SHORT TASK: Count every line where "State" occurs. Give the total alone.

+--

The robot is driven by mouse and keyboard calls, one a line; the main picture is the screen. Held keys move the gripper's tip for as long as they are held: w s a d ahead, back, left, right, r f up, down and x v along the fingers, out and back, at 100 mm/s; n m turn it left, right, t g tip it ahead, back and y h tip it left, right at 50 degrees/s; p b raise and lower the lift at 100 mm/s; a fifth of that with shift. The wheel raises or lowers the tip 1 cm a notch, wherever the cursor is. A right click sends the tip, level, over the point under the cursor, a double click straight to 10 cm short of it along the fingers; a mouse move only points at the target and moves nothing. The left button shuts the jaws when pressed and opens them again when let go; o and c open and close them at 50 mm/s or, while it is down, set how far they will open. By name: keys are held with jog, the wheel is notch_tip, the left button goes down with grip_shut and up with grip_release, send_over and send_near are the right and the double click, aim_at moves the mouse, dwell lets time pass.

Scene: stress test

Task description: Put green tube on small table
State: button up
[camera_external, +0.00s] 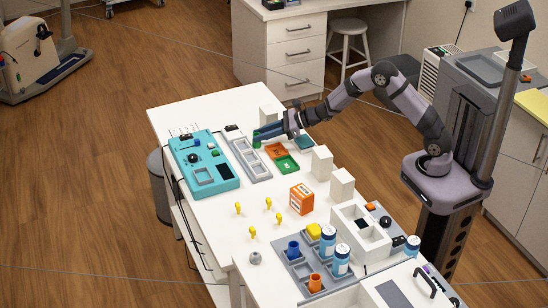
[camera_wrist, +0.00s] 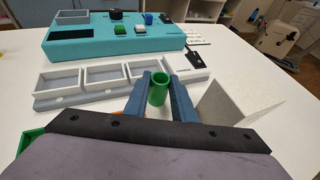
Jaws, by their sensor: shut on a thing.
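The green tube (camera_wrist: 158,92) stands roughly upright between the two blue fingers of my gripper (camera_wrist: 160,88) in the wrist view. My gripper is shut on it. In the external view my gripper (camera_external: 264,131) is over the far part of the white table (camera_external: 213,221), with the tube (camera_external: 256,141) showing at its fingertips. I cannot tell whether the tube's lower end touches the table. Which surface is the small table is not clear; the white worktop seems to have a far section and a near section (camera_external: 262,279).
A grey tray with several compartments (camera_external: 248,160) lies beside my gripper, near a teal device (camera_external: 204,164). Orange (camera_external: 275,150) and green (camera_external: 287,165) trays, white blocks (camera_external: 322,161), an orange box (camera_external: 301,198) and yellow pegs (camera_external: 268,202) stand nearby. Bare tabletop lies left of the pegs.

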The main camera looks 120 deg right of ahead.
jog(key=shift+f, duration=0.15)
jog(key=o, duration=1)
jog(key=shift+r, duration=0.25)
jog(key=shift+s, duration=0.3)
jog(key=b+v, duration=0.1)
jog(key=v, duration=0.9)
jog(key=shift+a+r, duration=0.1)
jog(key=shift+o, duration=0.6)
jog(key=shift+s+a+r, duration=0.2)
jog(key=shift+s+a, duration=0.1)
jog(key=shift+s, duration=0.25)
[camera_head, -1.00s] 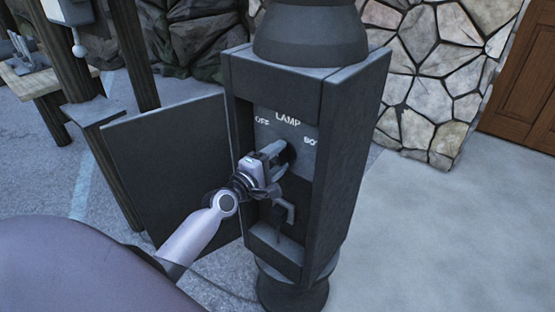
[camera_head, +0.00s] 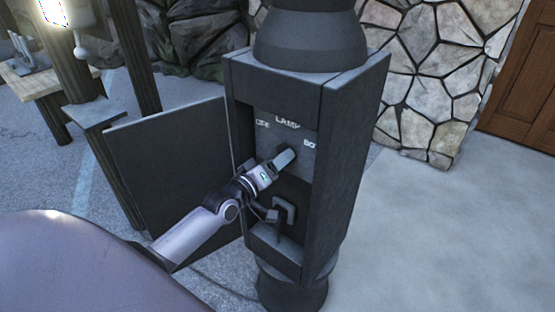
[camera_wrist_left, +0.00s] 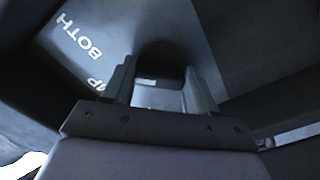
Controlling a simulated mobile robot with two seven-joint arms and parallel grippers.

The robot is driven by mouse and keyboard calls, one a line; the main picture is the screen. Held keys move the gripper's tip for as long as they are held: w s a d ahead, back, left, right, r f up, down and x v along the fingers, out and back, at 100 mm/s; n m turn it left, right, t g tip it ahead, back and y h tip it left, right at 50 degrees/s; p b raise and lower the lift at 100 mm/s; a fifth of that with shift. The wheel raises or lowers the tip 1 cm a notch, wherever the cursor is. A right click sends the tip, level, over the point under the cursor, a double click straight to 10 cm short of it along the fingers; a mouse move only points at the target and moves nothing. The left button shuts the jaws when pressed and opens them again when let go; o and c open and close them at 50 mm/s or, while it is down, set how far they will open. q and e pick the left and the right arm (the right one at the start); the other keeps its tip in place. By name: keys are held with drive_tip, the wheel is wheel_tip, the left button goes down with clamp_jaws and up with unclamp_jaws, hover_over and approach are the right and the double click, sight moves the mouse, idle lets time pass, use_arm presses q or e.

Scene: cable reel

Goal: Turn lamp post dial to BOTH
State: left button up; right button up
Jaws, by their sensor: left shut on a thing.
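The dark lamp dial (camera_head: 291,151) sits on the panel (camera_head: 305,162) inside the open lamp post box, below the labels OFF, LAMP and a partly hidden BOTH. My left gripper (camera_head: 283,160) is shut on the dial, its arm reaching in from the lower left. In the left wrist view, the fingers of the gripper (camera_wrist_left: 160,88) stand on both sides of the dark dial (camera_wrist_left: 160,60), and BOTH reads at the upper left. Which label the dial points to cannot be told. My right gripper is not in view.
The box's open door (camera_head: 165,165) stands at the left, behind my arm. A grey outlet-like fitting (camera_head: 284,211) sits below the dial. A lit lamp (camera_head: 54,13) shows at the top left. Pavement (camera_head: 430,240) on the right is clear.

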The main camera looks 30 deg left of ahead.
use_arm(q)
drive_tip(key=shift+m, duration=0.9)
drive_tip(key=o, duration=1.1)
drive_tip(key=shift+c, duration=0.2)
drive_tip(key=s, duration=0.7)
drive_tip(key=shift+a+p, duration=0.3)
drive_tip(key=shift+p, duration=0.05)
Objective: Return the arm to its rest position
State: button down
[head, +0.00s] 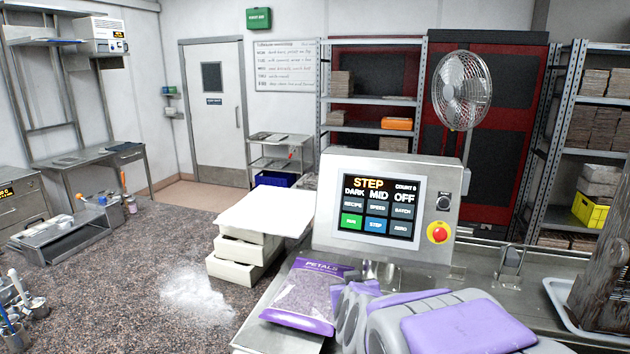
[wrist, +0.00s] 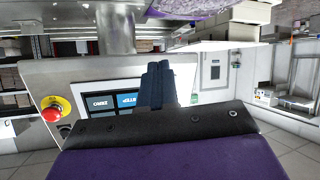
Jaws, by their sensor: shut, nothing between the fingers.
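My arm (head: 460,325), purple and grey, lies folded low at the front right in the head view. My gripper (wrist: 158,72) shows in the wrist view as dark fingers closed together with nothing between them. The wrist picture is upside down. The fingers stand in front of the control panel (wrist: 70,77) in that picture and cover part of its screen; I cannot tell the distance. In the head view the panel (head: 330,245) stands upright behind my arm, its screen lit. My gripper's tips are not clear in the head view.
A purple petal bag (head: 303,290) lies left of my arm. White stacked trays (head: 235,270) and spilled white powder (head: 197,295) are on the speckled counter (head: 120,290). A fan (head: 462,90) stands behind the panel. A tray (head: 560,295) lies at right.

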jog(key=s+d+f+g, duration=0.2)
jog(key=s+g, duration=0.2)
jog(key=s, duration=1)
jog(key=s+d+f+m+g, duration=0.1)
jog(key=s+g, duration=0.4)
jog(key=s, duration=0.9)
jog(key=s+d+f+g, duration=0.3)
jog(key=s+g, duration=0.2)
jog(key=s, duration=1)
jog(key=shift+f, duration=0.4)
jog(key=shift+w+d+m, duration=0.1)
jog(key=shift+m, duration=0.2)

+--

WRITTEN ANSWER: 3